O desejo da criança de fazer coisas que os adultos realizam no cotidiano a faz
inventar situações para brincar daquilo que gostaria de fazer na vida real. No campo da psicologia, muitas teorias dedicaram-se à consideração do papel da brincadeira para o processo de desenvolvimento das crianças. Desde a psicanálise até as abordagens interacionistas, o chamado lúdico caracterizou o faz de conta como a possibilidade de que esses pequenos seres pudessem expressar a inconsciência e o egocentrismo que os distinguiam dos adultos.
Nos caminhos e descaminhos entre a psicologia e a história, o historiador da família e da infância Philippe Ariès demonstrou que a consideração das crianças como pequenos adultos relegava a compreensão dos processos de desenvolvimento humano aos seus atributos externos. E assim, enquanto não alcançava o comportamento que a caracterizava como adulto, a criança ocupava-se de jogos e brincadeiras que, aos poucos, definiram o sentimento de infância. Com isso, as teorias psicológicas produzidas principalmente na Áustria e na Suíça constituíram a gênese das concepções que associaram a brincadeira a uma espécie de “passagem de tempo” que conduziria o egocentrismo infantil aos moldes do funcionamento psíquico adulto.
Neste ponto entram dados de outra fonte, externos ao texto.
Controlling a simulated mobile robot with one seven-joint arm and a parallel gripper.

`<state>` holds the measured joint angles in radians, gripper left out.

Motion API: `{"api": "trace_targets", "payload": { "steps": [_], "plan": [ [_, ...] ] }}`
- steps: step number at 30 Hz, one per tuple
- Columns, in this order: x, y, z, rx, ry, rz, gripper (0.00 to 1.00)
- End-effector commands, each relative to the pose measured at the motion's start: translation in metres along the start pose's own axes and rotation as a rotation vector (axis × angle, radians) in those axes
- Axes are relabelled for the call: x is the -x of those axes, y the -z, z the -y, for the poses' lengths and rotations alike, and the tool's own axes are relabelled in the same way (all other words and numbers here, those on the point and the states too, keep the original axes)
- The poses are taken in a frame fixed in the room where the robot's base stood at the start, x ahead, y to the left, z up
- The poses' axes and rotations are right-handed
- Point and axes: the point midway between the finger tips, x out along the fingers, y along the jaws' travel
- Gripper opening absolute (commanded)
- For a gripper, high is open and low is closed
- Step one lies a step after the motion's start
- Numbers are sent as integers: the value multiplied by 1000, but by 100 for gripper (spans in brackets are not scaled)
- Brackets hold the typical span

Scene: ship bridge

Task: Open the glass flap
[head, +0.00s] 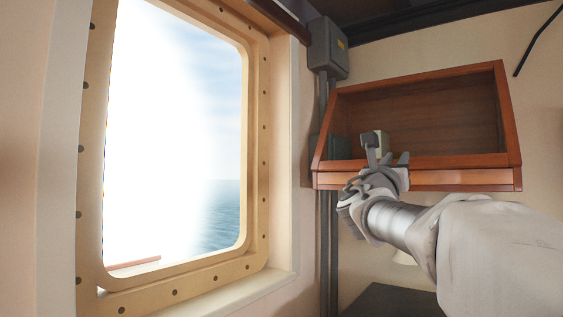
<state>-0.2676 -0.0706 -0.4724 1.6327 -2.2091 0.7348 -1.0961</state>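A wooden wall cabinet (420,180) with a slanted front hangs at the right in the head view. Its front is framed in reddish wood, and its brown inside shows clearly. No edge or glare of a glass pane stands out, so I cannot tell where the glass flap is or how it is set. My gripper (386,156) is in front of the cabinet's lower left part, by the bottom rail. My gripper's fingers are small and overlap the cabinet, so their opening and any contact are unclear.
A large framed window (180,130) fills the left. A grey wall box (328,48) with conduits (329,240) runs between them. A dark surface (395,300) lies below.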

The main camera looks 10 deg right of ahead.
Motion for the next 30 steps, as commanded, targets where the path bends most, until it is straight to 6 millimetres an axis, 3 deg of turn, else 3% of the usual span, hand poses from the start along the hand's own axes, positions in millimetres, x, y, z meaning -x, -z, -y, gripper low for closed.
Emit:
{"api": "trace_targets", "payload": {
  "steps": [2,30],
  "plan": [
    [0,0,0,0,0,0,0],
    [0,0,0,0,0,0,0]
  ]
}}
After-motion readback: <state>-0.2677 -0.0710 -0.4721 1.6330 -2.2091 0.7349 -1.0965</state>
Contudo, em uma abordagem diametralmente oposta,
Anton Tchekhov, um eminente escritor russo e um dos maiores contistas do mundo, escreveu um belíssimo texto intitulado
A brincadeira. Há muito tempo, em algum lugar da Rússia, Nadja Petrovna e seu amigo brincavam de deslizar sobre morros gelados, por cima da neve espelhada e escorregadia. O convite feito por ele para descer de trenó do topo à planície é grandioso, mas desperta medo. “Só uma vez Nadja, eu te suplico, garanto que vamos ficar sãos e salvos. Nadja acaba cedendo, como se cedesse à própria vida, e o ‘trenó’ voa como uma bala, o ar chicoteia o rosto, silva nos ouvidos, belisca com raiva, até doer, os objetos que nos cercam fundem-se num só longo risco que corre vertiginoso e eu digo a meia voz: eu te amo Nadja!”.
No conto russo, dia após dia a brincadeira acontece no trenó, brincar de voar, brincar de ouvir e de dizer. “Aquelas palavras foram pronunciadas ou foi o vento?” Os encontros cotidianos de Nadja e seu amigo misturam a fantasia e a realidade e avançam vida afora até que qualquer reviravolta das circunstâncias os interrompe e separa.
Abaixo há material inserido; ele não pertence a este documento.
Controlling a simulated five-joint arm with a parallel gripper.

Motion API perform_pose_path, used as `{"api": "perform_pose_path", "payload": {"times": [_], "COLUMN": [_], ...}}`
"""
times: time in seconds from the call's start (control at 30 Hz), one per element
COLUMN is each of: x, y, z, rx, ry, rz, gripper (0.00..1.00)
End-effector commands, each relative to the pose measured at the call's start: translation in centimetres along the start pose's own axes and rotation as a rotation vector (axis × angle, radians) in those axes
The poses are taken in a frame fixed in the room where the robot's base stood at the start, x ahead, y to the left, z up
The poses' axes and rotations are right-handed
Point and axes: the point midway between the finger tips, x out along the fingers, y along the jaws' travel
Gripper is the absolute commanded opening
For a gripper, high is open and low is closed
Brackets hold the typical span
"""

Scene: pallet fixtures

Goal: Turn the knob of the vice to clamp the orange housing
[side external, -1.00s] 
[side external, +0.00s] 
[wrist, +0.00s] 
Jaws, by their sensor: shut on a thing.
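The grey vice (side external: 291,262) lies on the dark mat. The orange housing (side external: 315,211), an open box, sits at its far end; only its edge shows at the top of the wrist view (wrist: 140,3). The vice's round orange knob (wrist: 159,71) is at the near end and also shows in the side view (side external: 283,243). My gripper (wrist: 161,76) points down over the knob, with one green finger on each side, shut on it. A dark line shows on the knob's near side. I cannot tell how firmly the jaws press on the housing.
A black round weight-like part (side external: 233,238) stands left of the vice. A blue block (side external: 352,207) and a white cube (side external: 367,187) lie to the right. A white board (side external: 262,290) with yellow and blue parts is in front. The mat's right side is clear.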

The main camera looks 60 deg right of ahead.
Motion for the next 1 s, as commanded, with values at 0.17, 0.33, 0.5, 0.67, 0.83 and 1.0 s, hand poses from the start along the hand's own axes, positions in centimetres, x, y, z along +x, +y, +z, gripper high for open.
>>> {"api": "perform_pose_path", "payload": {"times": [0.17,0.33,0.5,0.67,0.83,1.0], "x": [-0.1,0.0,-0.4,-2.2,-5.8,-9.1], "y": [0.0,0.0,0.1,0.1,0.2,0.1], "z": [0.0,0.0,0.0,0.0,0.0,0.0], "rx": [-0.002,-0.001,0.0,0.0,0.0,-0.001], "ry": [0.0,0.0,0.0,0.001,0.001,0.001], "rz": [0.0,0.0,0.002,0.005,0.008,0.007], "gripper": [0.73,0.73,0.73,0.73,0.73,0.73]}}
Pois é nesse contexto que Lev Vigotski – psicólogo, dramaturgo, conterrâneo e leitor de Tchekhov – cria as bases daquela que seria uma teoria do desenvolvimento humano oposta às tradicionalmente estabelecidas. Essa teoria considera o brincar como atividade constitutiva do psiquismo e a brincadeira como objeto-unidade que delimita a gênese dessa constituição.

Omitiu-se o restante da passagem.